Le coéquipier de François Legault dans la Coalition pour l’avenir du Québec, Charles Sirois, a publié en 1999 Passage obligé, passeport pour l’ère nouvelle. Notre chroniqueur Bernard en avait alors fait la critique dans les pages de l’aut’journal. Nous reproduisons cette chronique.
Albert Jacquard, Ricardo Petrella, sans oublier Richard Desjardins, nous préviennent contre le saccage des ressources naturelles par les intérêts privés à courte vue. Un autre «grand penseur», Charles Sirois, signe un livre prétentieux, Passage obligé, passeport pour l'ère nouvelle (1), prônant la gestion et l'État « organiques ». Serait-ce une nouvelle méthode de faire des affaires en respectant la vie ?
Le livre de Darwin L'origine des espèces au moyen de la sélection naturelle, était à peine sorti de l'imprimerie (1859) que riches et affairistes se décrivaient comme des êtres supérieurs résultant d'une sélection.

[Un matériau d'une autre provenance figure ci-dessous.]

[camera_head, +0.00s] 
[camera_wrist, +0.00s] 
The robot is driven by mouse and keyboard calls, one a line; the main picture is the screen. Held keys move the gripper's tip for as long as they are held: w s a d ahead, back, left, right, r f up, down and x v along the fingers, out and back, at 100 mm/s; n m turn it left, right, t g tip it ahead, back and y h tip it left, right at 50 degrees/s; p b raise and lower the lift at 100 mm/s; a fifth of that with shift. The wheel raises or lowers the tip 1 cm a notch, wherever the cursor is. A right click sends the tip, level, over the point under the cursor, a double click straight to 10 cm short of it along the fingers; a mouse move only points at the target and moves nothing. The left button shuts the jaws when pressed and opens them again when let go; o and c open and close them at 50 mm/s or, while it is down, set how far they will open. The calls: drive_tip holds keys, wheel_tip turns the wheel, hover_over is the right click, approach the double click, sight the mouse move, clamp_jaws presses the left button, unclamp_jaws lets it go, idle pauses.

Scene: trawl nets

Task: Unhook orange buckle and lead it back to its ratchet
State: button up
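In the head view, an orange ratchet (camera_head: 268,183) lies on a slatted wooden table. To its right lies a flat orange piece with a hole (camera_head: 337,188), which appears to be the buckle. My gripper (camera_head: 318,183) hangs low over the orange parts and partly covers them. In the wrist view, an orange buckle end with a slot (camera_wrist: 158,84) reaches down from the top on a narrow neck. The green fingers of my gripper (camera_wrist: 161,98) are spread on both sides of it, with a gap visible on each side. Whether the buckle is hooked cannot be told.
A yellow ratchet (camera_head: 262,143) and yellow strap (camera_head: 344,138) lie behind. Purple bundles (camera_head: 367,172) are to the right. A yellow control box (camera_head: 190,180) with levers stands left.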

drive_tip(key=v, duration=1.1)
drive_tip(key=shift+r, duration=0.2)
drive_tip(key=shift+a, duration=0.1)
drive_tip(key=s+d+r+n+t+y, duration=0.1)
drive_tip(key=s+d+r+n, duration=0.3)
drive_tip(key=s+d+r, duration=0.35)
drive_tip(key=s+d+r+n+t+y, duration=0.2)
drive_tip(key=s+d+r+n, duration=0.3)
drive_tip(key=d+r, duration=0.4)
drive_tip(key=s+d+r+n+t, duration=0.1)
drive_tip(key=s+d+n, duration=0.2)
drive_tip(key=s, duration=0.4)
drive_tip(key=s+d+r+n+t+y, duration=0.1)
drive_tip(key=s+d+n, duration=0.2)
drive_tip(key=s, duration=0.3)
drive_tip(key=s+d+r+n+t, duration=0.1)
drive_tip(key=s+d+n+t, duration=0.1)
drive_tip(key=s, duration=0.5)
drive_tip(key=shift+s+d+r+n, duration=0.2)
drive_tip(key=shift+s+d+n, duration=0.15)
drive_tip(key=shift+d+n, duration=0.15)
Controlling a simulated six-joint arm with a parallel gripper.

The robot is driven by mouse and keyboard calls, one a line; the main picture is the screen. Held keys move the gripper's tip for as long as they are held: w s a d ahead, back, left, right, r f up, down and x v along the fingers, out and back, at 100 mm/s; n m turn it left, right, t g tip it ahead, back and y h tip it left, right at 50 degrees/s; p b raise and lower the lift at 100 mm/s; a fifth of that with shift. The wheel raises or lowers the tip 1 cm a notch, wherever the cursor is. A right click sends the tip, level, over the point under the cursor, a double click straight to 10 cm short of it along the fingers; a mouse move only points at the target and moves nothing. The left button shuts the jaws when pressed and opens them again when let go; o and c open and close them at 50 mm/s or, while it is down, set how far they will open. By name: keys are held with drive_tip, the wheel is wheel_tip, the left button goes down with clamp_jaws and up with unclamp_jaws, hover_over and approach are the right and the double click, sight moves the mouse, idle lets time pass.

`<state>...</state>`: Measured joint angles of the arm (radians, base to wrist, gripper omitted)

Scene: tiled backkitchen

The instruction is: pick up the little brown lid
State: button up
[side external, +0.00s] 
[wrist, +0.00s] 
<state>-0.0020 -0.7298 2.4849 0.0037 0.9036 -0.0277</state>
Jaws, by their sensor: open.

Progrès de la biotechnologie oblige, Sirois désigne les chefs d'entreprises comme des « codeurs génétiques » transmettant les gènes à l’« organisme-entreprise » et aux « cellules-employées » dont il faut améliorer la réactivité, l'adaptabilité, la lecture de l'environnement. Il appelle cela « gestion organique » qu'il oppose à « gestion mécanique ».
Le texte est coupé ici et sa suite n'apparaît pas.